Jesus answers a question about His identity with a list of demonstrative actions – the ultimate illustration of “actions speaking louder than words”, as displayed in the Logos!

“People don’t care what you think until they know that you care.” That cliché remains relevant because it is rooted in the example of the One whose care and thoughts are our most desperate need.

Hearing… and doing

We all have ample opportunities, every day, to get outraged by those whose differences offend our sensibilities. And sometimes outrage is appropriate – God is outraged by attitudes and behavior that exploit or deceive those created in His image.
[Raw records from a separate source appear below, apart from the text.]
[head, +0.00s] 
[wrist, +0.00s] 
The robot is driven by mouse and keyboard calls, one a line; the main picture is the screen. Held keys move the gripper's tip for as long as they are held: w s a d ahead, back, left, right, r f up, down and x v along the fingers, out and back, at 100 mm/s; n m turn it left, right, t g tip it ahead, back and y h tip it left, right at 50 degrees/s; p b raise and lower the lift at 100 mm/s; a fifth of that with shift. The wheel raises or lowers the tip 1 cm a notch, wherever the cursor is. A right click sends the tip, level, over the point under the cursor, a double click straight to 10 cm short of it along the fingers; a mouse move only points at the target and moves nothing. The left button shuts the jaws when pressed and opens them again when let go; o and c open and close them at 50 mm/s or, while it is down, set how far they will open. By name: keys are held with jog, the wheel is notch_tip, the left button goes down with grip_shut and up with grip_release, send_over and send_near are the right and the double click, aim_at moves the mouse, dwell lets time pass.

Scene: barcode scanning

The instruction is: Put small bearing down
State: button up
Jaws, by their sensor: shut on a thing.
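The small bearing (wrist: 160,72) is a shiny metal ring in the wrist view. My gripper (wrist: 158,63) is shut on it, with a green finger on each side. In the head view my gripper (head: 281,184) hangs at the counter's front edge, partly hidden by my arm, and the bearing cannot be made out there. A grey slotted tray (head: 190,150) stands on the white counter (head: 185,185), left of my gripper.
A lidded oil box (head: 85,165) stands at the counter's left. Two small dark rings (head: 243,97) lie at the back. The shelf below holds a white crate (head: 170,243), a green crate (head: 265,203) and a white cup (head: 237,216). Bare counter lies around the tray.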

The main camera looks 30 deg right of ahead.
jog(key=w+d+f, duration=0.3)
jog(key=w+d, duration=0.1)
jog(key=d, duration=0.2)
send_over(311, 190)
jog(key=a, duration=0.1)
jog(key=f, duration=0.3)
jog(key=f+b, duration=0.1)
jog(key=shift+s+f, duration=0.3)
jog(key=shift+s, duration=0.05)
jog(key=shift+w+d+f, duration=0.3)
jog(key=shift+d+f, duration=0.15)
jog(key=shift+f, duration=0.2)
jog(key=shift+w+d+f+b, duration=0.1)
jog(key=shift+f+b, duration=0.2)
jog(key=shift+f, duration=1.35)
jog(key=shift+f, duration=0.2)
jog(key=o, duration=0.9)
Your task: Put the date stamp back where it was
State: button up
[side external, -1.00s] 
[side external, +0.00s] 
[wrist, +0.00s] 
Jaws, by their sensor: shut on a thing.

But before we give anger access to our hearts or minds (or mouths!), we should measure it against God’s standards: 

Is this something that matters to God? 

If it is, how can I glorify God in my response to it?

Jesus, who prayed for the people who murdered Him while they were murdering Him, is our template for right reaction under intense pressure.

Jesus, who listened attentively to the spoken words and even the thoughts of those who reviled Him and persecuted Him, is our template for empathy toward wholly unsympathetic others.

And Jesus, who pointed to His actions as evidence of His character, is our template for living in such a way that our words have credibility to any who choose to hear them.

“Little children, let us love not in word or speech but in truth and action.”

(1 John 3:18) 

Even today – especially today – the love of Jesus is the Light in our present darkness and the Hope in our present despair. 

Even today – especially today – we must live in such a way that they will know we are Christians by our love. (John 13:35)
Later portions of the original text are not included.